Ed ecco venirci in soccorso la gioventù di Kevin Parker ed il suo concetto meritocratico:

“Gli artisti hanno bisogno di fare soldi e cose del genere, ma se fai qualcosa di buono o se si fa buona arte, la ricchezza arriva”

Questa è solo parte dell’intervista che il nostro ha rilasciato alla BBC Radio – e che vi riproponiamo qui sotto -, in cui il giovane e talentuoso leader dei Tame Impala ci racconta quello che TUTTI ormai sanno ma che nessuno o pochi dicono in totale serenità.

“Alcune delle mie più importanti esperienze musicali provenivano da CD composti da canzoni masterizzate e che un mio amico aveva scaricato in precedenza per me in una terribile qualità digitale. Ma non mi importava, quei pezzi hanno cambiato la mia vita lo stesso”

Il progressivo smarcamento dal concetto di possesso, in atto da qualche anno, si è mosso finora attraversando diverse fasi. Trattandosi di un processo prima di tutto mentale, psicologico diremmo, abbiamo dapprima abbandonato il cd perché lo vendevano anche alla Conad e questo ci sembrava troppo poco caratteristico. Poi è arrivato quel genio di Steve Jobs a dirci che si “ognuno vuole possedere la propria musica“, ma è meglio se la comprate nell’iTunes Store. Tutto questo in concomitanza col fatto che nel frattempo il nostro bisogno di certezze – dettato anche da un contesto socio-culturale in continuo disgregamento – ci ha fatto sballare per tutta una serie di revival ben descritti da Simon Reynolds nel suo fondamentale Retromania. Questo ci ha spinti al vinile? Certamente. Copertina grande, vecchi ricordi, gusto lungo – e poi vuoi mettere il gracchiare della puntina sul disco? Roba da erotomani.

Oggi il giovane Kevin, dimostra coraggio nel manifestare le proprie sensazioni, e se qualcuno gli dicesse:

“Hey man, mi piace il tuo album, ma l’ho scaricato gratuitamente”

Nessuno potrebbe impedirgli di rispondere:

“Bene! Questo è un bene!”

Pensando dentro di se:

“Forse non aveva i soldi per l’album, ma se l’ha ascoltato e magari ha rappresentato una una parte importante della sua vita, non posso chiedere di meglio. Non voglio i suoi venti dollari”

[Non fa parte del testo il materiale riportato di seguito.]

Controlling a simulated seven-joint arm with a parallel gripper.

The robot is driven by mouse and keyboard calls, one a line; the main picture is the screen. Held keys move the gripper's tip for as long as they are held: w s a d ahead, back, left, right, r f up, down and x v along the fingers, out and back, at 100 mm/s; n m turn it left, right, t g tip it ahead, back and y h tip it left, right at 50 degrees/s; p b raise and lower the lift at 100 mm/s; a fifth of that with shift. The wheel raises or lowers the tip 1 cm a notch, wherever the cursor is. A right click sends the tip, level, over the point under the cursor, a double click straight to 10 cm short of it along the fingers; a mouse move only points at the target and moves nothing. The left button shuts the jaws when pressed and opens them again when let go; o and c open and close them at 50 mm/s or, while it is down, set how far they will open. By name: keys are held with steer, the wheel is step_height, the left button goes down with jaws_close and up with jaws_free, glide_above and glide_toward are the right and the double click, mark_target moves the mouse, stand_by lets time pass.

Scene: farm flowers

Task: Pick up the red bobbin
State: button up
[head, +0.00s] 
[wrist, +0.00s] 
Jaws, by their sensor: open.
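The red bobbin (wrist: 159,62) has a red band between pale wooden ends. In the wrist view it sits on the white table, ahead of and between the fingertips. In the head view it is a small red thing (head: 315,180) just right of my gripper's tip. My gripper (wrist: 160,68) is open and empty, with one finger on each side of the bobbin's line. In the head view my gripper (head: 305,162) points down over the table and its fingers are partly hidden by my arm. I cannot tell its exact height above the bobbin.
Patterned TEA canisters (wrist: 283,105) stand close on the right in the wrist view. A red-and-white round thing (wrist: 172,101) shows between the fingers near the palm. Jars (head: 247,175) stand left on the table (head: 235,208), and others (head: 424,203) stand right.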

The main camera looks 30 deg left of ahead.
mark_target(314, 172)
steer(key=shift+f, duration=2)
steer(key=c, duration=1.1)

Chiaramente l’opinione immediata sarà quella del “bello spot ragazzone”. Del resto, nessuno è così stupido da credere che il buon Kevin voglia girarsi l’Australia lanciando il nuovo Currents ai semafori. Semplicemente, il suo discorso verte su di un processo più o meno irreversibile che offre al pubblico la massima gamma di soluzioni d’acquisto, ma anche nessuna, rimanendo soddisfatto in entrambi i casi.